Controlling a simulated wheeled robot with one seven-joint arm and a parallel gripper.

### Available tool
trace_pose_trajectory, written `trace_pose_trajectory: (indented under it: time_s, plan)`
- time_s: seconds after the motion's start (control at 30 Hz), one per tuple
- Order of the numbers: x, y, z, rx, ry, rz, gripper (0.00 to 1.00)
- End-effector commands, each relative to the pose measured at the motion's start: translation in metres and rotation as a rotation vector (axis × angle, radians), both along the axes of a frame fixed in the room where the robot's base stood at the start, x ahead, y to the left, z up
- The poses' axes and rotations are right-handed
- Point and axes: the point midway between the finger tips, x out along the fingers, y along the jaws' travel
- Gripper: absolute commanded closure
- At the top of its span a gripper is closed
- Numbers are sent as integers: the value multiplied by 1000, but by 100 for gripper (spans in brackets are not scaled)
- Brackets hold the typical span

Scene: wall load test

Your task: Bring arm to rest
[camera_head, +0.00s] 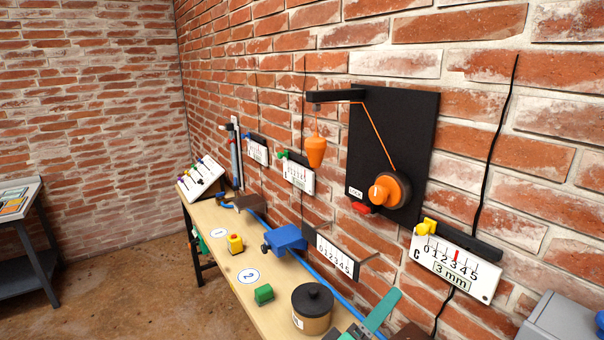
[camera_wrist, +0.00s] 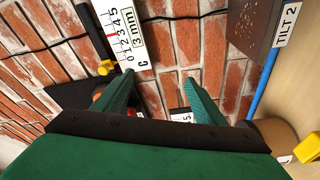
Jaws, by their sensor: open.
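My gripper (camera_wrist: 159,77) is open and empty in the wrist view, its two green fingers spread with brick wall and gauge parts beyond them. In the head view a green finger shows at the bottom, right of the dark-lidded pot (camera_head: 312,308) and below the wall panel. The rest of my arm is mostly out of view there. The gauge C (camera_head: 455,262), marked 3 mm, is on the wall to the right; it also shows in the wrist view (camera_wrist: 122,38), above the left finger. No contact between the fingers and anything is visible.
A black panel (camera_head: 420,115) carries an orange drum (camera_head: 385,190) and a hanging orange weight (camera_head: 316,152). The wooden bench (camera_head: 212,262) holds a green block (camera_head: 264,294), a yellow block (camera_head: 235,244) and a blue clamp (camera_head: 285,239). A grey box (camera_head: 560,322) is bottom right.

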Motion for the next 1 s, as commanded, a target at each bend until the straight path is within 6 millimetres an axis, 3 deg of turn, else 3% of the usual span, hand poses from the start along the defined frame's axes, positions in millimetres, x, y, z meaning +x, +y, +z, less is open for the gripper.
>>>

■ ■ ■ ■

Make an exact copy of the whole listing, but don't bring over any pictures.

Controlling a simulated wheeled robot with one seven-joint arm and a parallel gripper.

### Available tool
trace_pose_trajectory, written `trace_pose_trajectory: (indented under it: time_s, plan)`
- time_s: seconds after the motion's start (control at 30 Hz), one per tuple
- Order of the numbers: x, y, z, rx, ry, rz, gripper (0.00 to 1.00)
- End-effector commands, each relative to the pose measured at the motion's start: translation in metres and rotation as a rotation vector (axis × angle, radians), both along the axes of a frame fixed in the room where the robot's base stood at the start, x ahead, y to the left, z up
- The poses' axes and rotations are right-handed
- Point and axes: the point midway between the finger tips, x out along the fingers, y along the jaws' travel
- Gripper: absolute commanded closure
- At the top of its span a gripper is closed
- Numbers are sent as integers: the value multiplied by 1000, but by 100 for gripper (spans in brackets are not scaled)
- Brackets hold the typical span

Scene: wall load test

Your task: Bring arm to rest
[camera_head, +0.00s] 
[camera_wrist, +0.00s] 
Jaws, by their sensor: open.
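My gripper (camera_wrist: 159,77) is open and empty in the wrist view, its two green fingers spread with brick wall and gauge parts beyond them. In the head view a green finger shows at the bottom, right of the dark-lidded pot (camera_head: 312,308) and below the wall panel. The rest of my arm is mostly out of view there. The gauge C (camera_head: 455,262), marked 3 mm, is on the wall to the right; it also shows in the wrist view (camera_wrist: 122,38), above the left finger. No contact between the fingers and anything is visible.
A black panel (camera_head: 420,115) carries an orange drum (camera_head: 385,190) and a hanging orange weight (camera_head: 316,152). The wooden bench (camera_head: 212,262) holds a green block (camera_head: 264,294), a yellow block (camera_head: 235,244) and a blue clamp (camera_head: 285,239). A grey box (camera_head: 560,322) is bottom right.

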Motion for the next 1 s, as commanded, a target at each bend until the straight path is within 6 millimetres an axis, 3 deg of turn, else 3% of the usual span, hand poses from the start along the defined frame's axes, positions in millimetres, x, y, z meaning +x, +y, +z, less is open for the gripper.
>>>

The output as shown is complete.